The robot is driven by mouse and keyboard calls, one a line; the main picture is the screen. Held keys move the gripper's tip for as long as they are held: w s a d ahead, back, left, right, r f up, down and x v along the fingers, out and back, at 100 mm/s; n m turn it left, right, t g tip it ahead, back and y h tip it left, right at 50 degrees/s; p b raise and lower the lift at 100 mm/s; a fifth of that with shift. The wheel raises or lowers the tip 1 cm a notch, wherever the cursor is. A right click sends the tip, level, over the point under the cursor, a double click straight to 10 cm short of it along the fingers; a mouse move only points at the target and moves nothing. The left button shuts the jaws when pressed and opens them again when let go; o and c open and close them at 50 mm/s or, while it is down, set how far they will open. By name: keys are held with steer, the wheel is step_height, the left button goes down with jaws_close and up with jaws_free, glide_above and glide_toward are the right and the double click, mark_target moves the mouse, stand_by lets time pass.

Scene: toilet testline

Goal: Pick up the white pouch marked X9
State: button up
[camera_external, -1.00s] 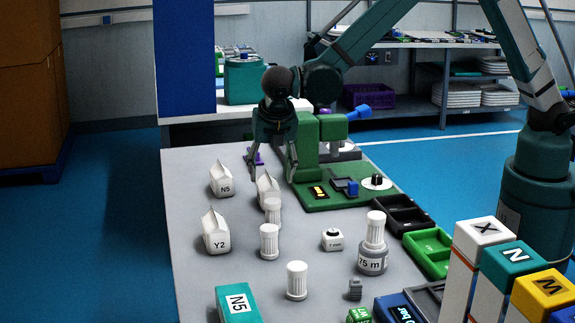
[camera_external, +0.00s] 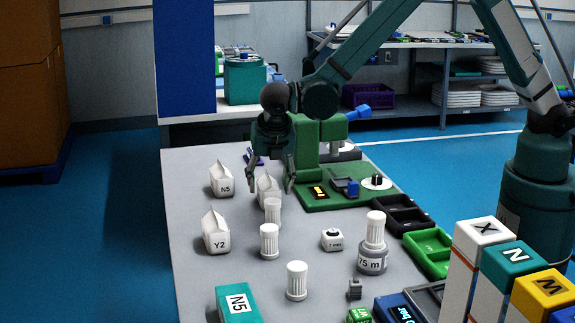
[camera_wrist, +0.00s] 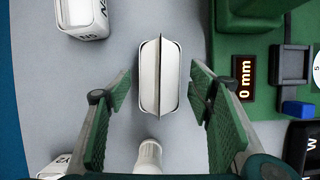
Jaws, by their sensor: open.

--------

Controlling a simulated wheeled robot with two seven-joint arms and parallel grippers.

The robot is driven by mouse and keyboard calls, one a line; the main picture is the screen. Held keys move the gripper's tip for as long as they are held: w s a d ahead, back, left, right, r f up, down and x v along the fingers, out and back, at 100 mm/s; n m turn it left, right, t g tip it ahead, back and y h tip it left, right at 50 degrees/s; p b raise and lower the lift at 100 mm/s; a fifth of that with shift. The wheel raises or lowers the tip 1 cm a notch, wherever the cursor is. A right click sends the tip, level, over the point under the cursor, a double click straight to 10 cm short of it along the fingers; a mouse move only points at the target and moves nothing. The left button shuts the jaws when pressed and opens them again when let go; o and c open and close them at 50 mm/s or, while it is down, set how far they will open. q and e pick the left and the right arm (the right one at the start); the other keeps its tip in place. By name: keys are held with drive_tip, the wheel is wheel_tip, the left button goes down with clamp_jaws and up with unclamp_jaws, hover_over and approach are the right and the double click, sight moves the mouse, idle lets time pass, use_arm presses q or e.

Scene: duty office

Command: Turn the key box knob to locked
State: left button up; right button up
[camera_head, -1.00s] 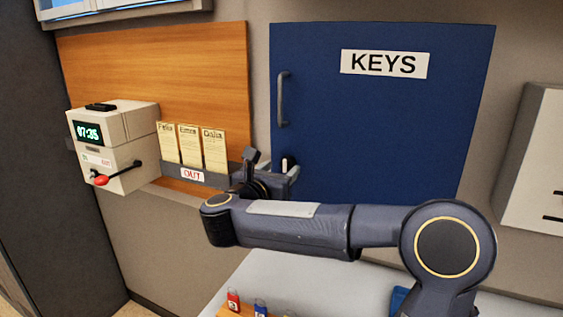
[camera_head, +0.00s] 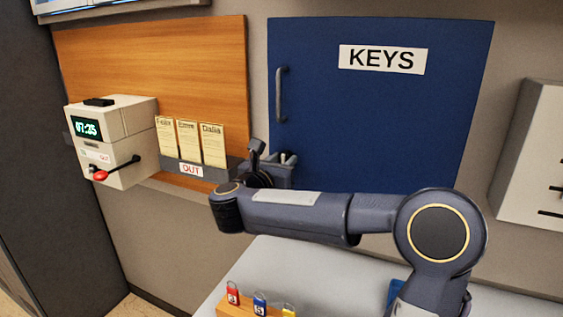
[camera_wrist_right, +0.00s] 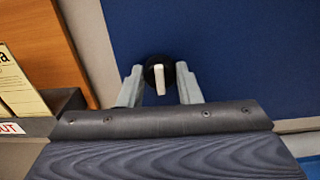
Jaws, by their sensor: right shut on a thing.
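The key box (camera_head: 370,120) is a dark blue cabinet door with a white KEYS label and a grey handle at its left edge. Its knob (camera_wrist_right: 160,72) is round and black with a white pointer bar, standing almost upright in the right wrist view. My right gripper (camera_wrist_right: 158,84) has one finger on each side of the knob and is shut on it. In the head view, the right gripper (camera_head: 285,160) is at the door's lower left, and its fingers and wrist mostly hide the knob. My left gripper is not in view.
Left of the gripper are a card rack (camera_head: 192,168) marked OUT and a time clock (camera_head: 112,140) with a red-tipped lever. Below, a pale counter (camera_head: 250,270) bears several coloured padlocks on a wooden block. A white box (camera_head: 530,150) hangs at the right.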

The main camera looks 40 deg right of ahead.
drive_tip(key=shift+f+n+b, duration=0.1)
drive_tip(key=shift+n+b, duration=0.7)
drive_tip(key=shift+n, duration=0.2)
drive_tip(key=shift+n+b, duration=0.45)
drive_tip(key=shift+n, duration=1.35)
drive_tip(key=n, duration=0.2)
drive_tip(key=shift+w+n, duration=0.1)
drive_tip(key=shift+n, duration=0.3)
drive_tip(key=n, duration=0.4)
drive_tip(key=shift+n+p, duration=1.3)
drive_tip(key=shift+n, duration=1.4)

--------

=== Description of the task ===
Pictures are not part of the copy. Reproduce the lines from the one containing "lets time pass." through the one containing "[camera_external, -1.00s]", exactly and nothing more.

=== Full solution ===
The robot is driven by mouse and keyboard calls, one a line; the main picture is the screen. Held keys move the gripper's tip for as long as they are held: w s a d ahead, back, left, right, r f up, down and x v along the fingers, out and back, at 100 mm/s; n m turn it left, right, t g tip it ahead, back and y h tip it left, right at 50 degrees/s; p b raise and lower the lift at 100 mm/s; a fifth of that with shift. The wheel raises or lowers the tip 1 cm a notch, wherever the cursor is. A right click sends the tip, level, over the point under the cursor, a double click straight to 10 cm short of it along the fingers; a mouse move only points at the target and moves nothing. The left button shuts the jaws when pressed and opens them again when let go; o and c open and close them at 50 mm/s or, while it is down, set how far they will open. By name: keys are held with steer, the wheel is step_height, the left button goes down with jaws_close and up with jaws_free, glide_above and glide_toward are the right and the double click, mark_target moves the mouse, stand_by lets time pass.

Scene: toilet testline

Goal: Pick up the white pouch marked X9
State: button up
[camera_external, -1.00s] 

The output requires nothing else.